Complexity Engine uses a sophisticated algorithm to search websites for content and delivers free, customized, and age-appropriate reading materials to a user's computer. It promises to give teachers, parents, and students an efficient, affordable way to promote reading. Teachers and administrators can set parameters for the search results, and the reading experience can be either student self-directed or guided by the teacher.

"What we're developing is a way to get through the nonsense and junk online and get to the learning material," Kovacs says. Complexity Engine is currently in testing with 500 gifted fifth and sixth grade students at a mid-sized regional school system.

"The reason the school system wanted to use it is because they have a hard time finding challenging material for their gifted students," Kovacs says. "The second issue with this group of students is that if you go and search the web for 'submarine,' you will get thousands of results that are all over the place compared to what you want to find. With our search engine, you will get around 150 results that are more closely about what you were searching for."

Teachers and administrators get feedback from the program about a student's reading material. The reading comprehension level of each file retrieved is scored. "That score is composed using a variety of reliable measures of reading score," Weber says. Over time, the teacher can assess a student's reading progress from that information.

The idea for Complexity Engine arose four years ago, when Kovacs was studying ninth-grade at-risk students who were reading at a second through sixth grade level. Rather than conventional schooling, students in the study picked their own topics of interest and researched them on the web. They made class presentations on those topics during the year.

The study found that reading comprehension of students in a control group increased 11 percent, but it zoomed 59 percent in the experimental group.

"We know that reading is fundamental to the educational development of students because lots of studies have shown that to be true," Kovacs says. "So then you ask, how do you make the Internet so that teachers can provide the right level of materials for a student's reading level for free?"

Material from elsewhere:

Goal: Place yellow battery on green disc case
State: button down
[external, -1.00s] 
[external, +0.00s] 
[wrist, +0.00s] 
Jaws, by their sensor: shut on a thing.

Its developers see Complexity Engine as a replacement for textbooks that offers a less regimented, more varied, and interest-driven educational model to students.

"The information a student gets is no longer generic, like it is from a textbook," Weber says. "The individual students can search for reading material that matches their interests, so they can be more self-motivated readers."

Motivation is a major reason students drop out of high school, Kovacs says. "Many students who leave school don't do it because they can't do the work. They do it because they are not challenged by it and they are not motivated to learn. They get bored."

During the earlier study, researchers found that behavioral problems dropped and parents who had never attended parent-teacher conferences began attending to compliment the teachers.

"My favorite student compliment we used to get was, 'I love your class because we don't have to work,'" Kovacs says. "Of course everyone was working very hard, but it seemed to them like it wasn't work because they were engaged."

Complexity Engine works toward the same ends.

"We are creating the circumstances for motivation to appear," says Kovacs, citing autonomy, a sense of purpose, and a sense of mastery as essential to creating conditions for motivation to manifest. "A lot of kids who are really smart learn to hate school. How can we as teachers show them how to learn a thousand times better?"

The pair found plenty of help on campus for their project, says Weber, who cites the roles of Director Kannan Grant and Research Program Coordinator Becky England of the Office of Technology Commercialization, as well as John Whitman, visiting assistant professor of management at the UAH College of Business Administration.

"We could not have done this without all the intellectual support and the resources that are available to us on the campus," says Kovacs. "Alabama Launchpad has also been a tremendous resource in helping us to refine our idea and concept."